La poursuivre au-delà serait de la folie ; Fournier s'empresse de rallier son monde et le ramène à la corne du bois. Tandis qu'on panse les blessés, il se rend auprès de Victor et l'informe de ce qu'il a aperçu du haut de la crête. L'ennemi se déploie sur tout le front et hisse des batteries sur le plateau, en arrière du ravin; une attaque générale est imminente. Le duc de Bellune félicite Fournier de sa belle charge et renouvelle ses ordres à l'infanterie ; elle devra se faire tuer sur place plutôt que de reculer ; elle restera dissimulée dans les broussailles jusqu'au moment du corps à corps et ne tirera qu'à bout portant. Quant à la cavalerie, toute initiative lui est laissée.

Les événements se précipitent, ils tournent de la façon prévue par Fournier. Cinquante pièces d'artillerie, en batterie sur le bord opposé du ravin, ouvrent le feu sur le plateau ; elles sont heureusement trop éloignées pour infliger de grosses pertes à l'infanterie, surtout à celle placée à l'aile gauche de la ligne et même au centre ; de cette partie du front on voit nettement leurs boulets tomber sur la neige durcie, poursuivre leur course en ricochant et expirer parmi les tirailleurs. A droite, par contre, les deux adversaires ne sont séparés que par quelques centaines de pas et les projectiles causent dans nos rangs des ravages sérieux, mais l'étendue du front à défendre, la pauvreté des effectifs ont contraint les colonels à étendre démesurément leurs bataillons et les risques sont diminués par le peu de profondeur des formations.

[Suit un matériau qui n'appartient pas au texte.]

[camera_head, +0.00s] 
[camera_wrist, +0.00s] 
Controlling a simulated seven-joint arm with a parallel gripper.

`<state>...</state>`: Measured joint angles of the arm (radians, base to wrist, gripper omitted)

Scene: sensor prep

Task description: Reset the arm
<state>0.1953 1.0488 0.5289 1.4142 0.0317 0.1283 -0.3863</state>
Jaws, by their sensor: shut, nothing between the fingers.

Cependant Wittgenstein, décidé à atteindre les ponts coûte que coûte, a formé ses colonnes d'assaut de manière à faire succéder sans interruption les attaques. Elles commencent vers midi. Du fond du ravin monte le son métallique des tambours plats battant la charge et sur la crête émerge soudain la ligne sombre d'une brigade d'infanterie en bataille, l'arme au bras. Très calme, surveillant de son regard aigu la marche de l'adversaire, Fournier contient son impatience. Le petit nombre de ses hommes l'oblige à ne frapper qu'à bon escient; l'ennemi avance, avance, et Fournier reste toujours impassible. Soudain les bataillons de Daëndels et de Girard se dressent au-dessus des broussailles et, à courte portée, entament un feu rapide sur l'assaillant. C'est l'instant. Profitant du désordre produit parmi les Russes, Fournier se précipite comme l'ouragan sur leur flanc droit, le sabre sans pitié, le bouscule, le rejette en panique sur le reste de la ligne. Celle-ci oscille, indécise, mais, à la vue de la division Daëndels s'élançant sur elle à la baïonnette, elle fait volte-face et fuit vers le ravin, poursuivie par les cavaliers de Fournier.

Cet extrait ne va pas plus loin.